Quote all of the entries word for word.

- [Part of a data file]
• • •

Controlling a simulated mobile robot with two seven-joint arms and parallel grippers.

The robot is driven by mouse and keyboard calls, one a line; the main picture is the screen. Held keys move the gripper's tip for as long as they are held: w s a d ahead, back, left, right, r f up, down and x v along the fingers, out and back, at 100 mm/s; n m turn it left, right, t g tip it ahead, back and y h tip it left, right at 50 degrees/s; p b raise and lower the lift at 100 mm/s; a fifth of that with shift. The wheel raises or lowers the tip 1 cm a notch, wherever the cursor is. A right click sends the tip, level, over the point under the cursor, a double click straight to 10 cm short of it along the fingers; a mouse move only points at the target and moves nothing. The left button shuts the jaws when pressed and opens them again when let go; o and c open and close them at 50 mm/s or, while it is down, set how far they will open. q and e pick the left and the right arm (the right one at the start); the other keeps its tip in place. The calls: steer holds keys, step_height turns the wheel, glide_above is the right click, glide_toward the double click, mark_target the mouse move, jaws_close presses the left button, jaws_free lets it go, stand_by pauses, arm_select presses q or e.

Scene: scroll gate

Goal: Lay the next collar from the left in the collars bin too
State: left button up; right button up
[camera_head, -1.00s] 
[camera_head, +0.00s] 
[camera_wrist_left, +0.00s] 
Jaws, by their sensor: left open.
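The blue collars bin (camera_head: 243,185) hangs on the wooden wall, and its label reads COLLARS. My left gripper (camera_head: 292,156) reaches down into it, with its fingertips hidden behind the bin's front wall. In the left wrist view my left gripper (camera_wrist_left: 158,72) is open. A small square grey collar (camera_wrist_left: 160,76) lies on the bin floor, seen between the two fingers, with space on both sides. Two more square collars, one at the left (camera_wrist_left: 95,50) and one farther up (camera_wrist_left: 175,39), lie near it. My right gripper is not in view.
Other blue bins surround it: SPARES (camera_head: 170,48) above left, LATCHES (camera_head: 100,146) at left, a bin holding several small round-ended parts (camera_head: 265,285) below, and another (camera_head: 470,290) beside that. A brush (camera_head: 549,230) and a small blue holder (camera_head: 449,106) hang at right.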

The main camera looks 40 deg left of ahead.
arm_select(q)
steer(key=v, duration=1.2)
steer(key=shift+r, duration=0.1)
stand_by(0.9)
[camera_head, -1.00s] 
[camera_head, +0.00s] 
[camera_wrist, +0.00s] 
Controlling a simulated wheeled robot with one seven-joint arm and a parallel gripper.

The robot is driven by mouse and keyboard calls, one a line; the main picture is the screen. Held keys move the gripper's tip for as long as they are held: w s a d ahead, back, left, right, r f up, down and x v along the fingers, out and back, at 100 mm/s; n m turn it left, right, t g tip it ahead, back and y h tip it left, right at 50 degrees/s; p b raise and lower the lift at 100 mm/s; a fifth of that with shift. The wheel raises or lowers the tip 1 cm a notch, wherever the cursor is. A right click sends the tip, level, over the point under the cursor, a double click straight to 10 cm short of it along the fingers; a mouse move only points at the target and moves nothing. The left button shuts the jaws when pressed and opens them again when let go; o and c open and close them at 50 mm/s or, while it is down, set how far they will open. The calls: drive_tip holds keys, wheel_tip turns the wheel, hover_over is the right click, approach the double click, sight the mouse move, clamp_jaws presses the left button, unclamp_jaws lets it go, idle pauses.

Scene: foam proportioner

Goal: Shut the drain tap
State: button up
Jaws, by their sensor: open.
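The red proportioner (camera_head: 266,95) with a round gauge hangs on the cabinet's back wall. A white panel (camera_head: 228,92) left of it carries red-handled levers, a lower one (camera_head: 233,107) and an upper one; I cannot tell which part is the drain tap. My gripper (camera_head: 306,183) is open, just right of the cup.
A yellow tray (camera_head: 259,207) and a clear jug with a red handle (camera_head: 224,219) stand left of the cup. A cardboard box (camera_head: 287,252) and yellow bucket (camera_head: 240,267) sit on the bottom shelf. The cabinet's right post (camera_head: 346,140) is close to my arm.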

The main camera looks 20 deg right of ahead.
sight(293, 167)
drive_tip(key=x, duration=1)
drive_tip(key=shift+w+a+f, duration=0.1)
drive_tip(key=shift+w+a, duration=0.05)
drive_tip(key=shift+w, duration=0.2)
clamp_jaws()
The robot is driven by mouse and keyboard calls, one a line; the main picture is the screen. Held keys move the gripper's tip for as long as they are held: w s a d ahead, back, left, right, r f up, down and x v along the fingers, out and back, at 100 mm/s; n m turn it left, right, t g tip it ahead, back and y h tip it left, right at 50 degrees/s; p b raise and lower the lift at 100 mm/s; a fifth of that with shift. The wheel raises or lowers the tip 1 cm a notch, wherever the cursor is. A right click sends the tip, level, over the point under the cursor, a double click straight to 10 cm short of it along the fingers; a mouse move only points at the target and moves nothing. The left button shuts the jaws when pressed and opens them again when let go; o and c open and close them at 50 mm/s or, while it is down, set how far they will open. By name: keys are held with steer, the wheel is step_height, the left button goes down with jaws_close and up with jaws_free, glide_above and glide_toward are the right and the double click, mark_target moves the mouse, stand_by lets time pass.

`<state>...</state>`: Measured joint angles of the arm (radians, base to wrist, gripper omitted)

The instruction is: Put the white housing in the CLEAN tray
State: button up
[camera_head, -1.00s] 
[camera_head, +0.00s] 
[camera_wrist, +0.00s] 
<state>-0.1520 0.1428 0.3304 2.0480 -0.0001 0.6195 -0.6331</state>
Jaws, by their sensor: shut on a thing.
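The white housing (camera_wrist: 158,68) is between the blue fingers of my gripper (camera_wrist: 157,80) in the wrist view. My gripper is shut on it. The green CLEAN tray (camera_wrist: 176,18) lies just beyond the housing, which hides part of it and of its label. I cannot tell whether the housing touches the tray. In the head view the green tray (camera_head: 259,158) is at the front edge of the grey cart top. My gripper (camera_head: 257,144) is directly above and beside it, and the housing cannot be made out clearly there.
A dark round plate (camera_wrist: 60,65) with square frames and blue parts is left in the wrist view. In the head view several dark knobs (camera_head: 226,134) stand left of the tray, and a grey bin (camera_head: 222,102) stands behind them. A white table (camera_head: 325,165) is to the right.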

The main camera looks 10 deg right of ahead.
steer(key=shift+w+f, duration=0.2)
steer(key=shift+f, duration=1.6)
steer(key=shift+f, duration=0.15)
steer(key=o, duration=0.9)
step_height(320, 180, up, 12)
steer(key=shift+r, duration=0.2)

• • •

- [SOLUTION FOR THIS EXERCISE]
Controlling a simulated mobile robot with two seven-joint arms and parallel grippers.

The robot is driven by mouse and keyboard calls, one a line; the main picture is the screen. Held keys move the gripper's tip for as long as they are held: w s a d ahead, back, left, right, r f up, down and x v along the fingers, out and back, at 100 mm/s; n m turn it left, right, t g tip it ahead, back and y h tip it left, right at 50 degrees/s; p b raise and lower the lift at 100 mm/s; a fifth of that with shift. The wheel raises or lowers the tip 1 cm a notch, wherever the cursor is. A right click sends the tip, level, over the point under the cursor, a double click straight to 10 cm short of it along the fingers; a mouse move only points at the target and moves nothing. The left button shuts the jaws when pressed and opens them again when let go; o and c open and close them at 50 mm/s or, while it is down, set how far they will open. q and e pick the left and the right arm (the right one at the start); the other keeps its tip in place. The calls: steer holds keys, step_height turns the wheel, glide_above is the right click, glide_toward the double click, mark_target the mouse move, jaws_close presses the left button, jaws_free lets it go, stand_by pauses, arm_select presses q or e.

Scene: scroll gate

Goal: Lay the next collar from the left in the collars bin too
State: left button up; right button up
[camera_head, -1.00s] 
[camera_head, +0.00s] 
[camera_wrist_left, +0.00s] 
Jaws, by their sensor: left open.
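The blue collars bin (camera_head: 243,185) hangs on the wooden wall, and its label reads COLLARS. My left gripper (camera_head: 292,156) reaches down into it, with its fingertips hidden behind the bin's front wall. In the left wrist view my left gripper (camera_wrist_left: 158,72) is open. A small square grey collar (camera_wrist_left: 160,76) lies on the bin floor, seen between the two fingers, with space on both sides. Two more square collars, one at the left (camera_wrist_left: 95,50) and one farther up (camera_wrist_left: 175,39), lie near it. My right gripper is not in view.
Other blue bins surround it: SPARES (camera_head: 170,48) above left, LATCHES (camera_head: 100,146) at left, a bin holding several small round-ended parts (camera_head: 265,285) below, and another (camera_head: 470,290) beside that. A brush (camera_head: 549,230) and a small blue holder (camera_head: 449,106) hang at right.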

The main camera looks 40 deg left of ahead.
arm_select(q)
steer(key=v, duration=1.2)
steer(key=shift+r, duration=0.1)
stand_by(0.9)
[camera_head, -1.00s] 
[camera_head, +0.00s] 
[camera_wrist, +0.00s] 
Controlling a simulated wheeled robot with one seven-joint arm and a parallel gripper.

The robot is driven by mouse and keyboard calls, one a line; the main picture is the screen. Held keys move the gripper's tip for as long as they are held: w s a d ahead, back, left, right, r f up, down and x v along the fingers, out and back, at 100 mm/s; n m turn it left, right, t g tip it ahead, back and y h tip it left, right at 50 degrees/s; p b raise and lower the lift at 100 mm/s; a fifth of that with shift. The wheel raises or lowers the tip 1 cm a notch, wherever the cursor is. A right click sends the tip, level, over the point under the cursor, a double click straight to 10 cm short of it along the fingers; a mouse move only points at the target and moves nothing. The left button shuts the jaws when pressed and opens them again when let go; o and c open and close them at 50 mm/s or, while it is down, set how far they will open. The calls: drive_tip holds keys, wheel_tip turns the wheel, hover_over is the right click, approach the double click, sight the mouse move, clamp_jaws presses the left button, unclamp_jaws lets it go, idle pauses.

Scene: foam proportioner

Goal: Shut the drain tap
State: button up
Jaws, by their sensor: open.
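The red proportioner (camera_head: 266,95) with a round gauge hangs on the cabinet's back wall. A white panel (camera_head: 228,92) left of it carries red-handled levers, a lower one (camera_head: 233,107) and an upper one; I cannot tell which part is the drain tap. My gripper (camera_head: 306,183) is open, just right of the cup.
A yellow tray (camera_head: 259,207) and a clear jug with a red handle (camera_head: 224,219) stand left of the cup. A cardboard box (camera_head: 287,252) and yellow bucket (camera_head: 240,267) sit on the bottom shelf. The cabinet's right post (camera_head: 346,140) is close to my arm.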

The main camera looks 20 deg right of ahead.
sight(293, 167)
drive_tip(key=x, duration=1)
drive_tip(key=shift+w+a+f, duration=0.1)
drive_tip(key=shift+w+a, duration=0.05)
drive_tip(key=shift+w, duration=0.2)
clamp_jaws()
The robot is driven by mouse and keyboard calls, one a line; the main picture is the screen. Held keys move the gripper's tip for as long as they are held: w s a d ahead, back, left, right, r f up, down and x v along the fingers, out and back, at 100 mm/s; n m turn it left, right, t g tip it ahead, back and y h tip it left, right at 50 degrees/s; p b raise and lower the lift at 100 mm/s; a fifth of that with shift. The wheel raises or lowers the tip 1 cm a notch, wherever the cursor is. A right click sends the tip, level, over the point under the cursor, a double click straight to 10 cm short of it along the fingers; a mouse move only points at the target and moves nothing. The left button shuts the jaws when pressed and opens them again when let go; o and c open and close them at 50 mm/s or, while it is down, set how far they will open. By name: keys are held with steer, the wheel is step_height, the left button goes down with jaws_close and up with jaws_free, glide_above and glide_toward are the right and the double click, mark_target moves the mouse, stand_by lets time pass.

`<state>...</state>`: Measured joint angles of the arm (radians, base to wrist, gripper omitted)

The instruction is: Put the white housing in the CLEAN tray
State: button up
[camera_head, -1.00s] 
[camera_head, +0.00s] 
[camera_wrist, +0.00s] 
<state>-0.1520 0.1428 0.3304 2.0480 -0.0001 0.6195 -0.6331</state>
Jaws, by their sensor: shut on a thing.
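The white housing (camera_wrist: 158,68) is between the blue fingers of my gripper (camera_wrist: 157,80) in the wrist view. My gripper is shut on it. The green CLEAN tray (camera_wrist: 176,18) lies just beyond the housing, which hides part of it and of its label. I cannot tell whether the housing touches the tray. In the head view the green tray (camera_head: 259,158) is at the front edge of the grey cart top. My gripper (camera_head: 257,144) is directly above and beside it, and the housing cannot be made out clearly there.
A dark round plate (camera_wrist: 60,65) with square frames and blue parts is left in the wrist view. In the head view several dark knobs (camera_head: 226,134) stand left of the tray, and a grey bin (camera_head: 222,102) stands behind them. A white table (camera_head: 325,165) is to the right.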

The main camera looks 10 deg right of ahead.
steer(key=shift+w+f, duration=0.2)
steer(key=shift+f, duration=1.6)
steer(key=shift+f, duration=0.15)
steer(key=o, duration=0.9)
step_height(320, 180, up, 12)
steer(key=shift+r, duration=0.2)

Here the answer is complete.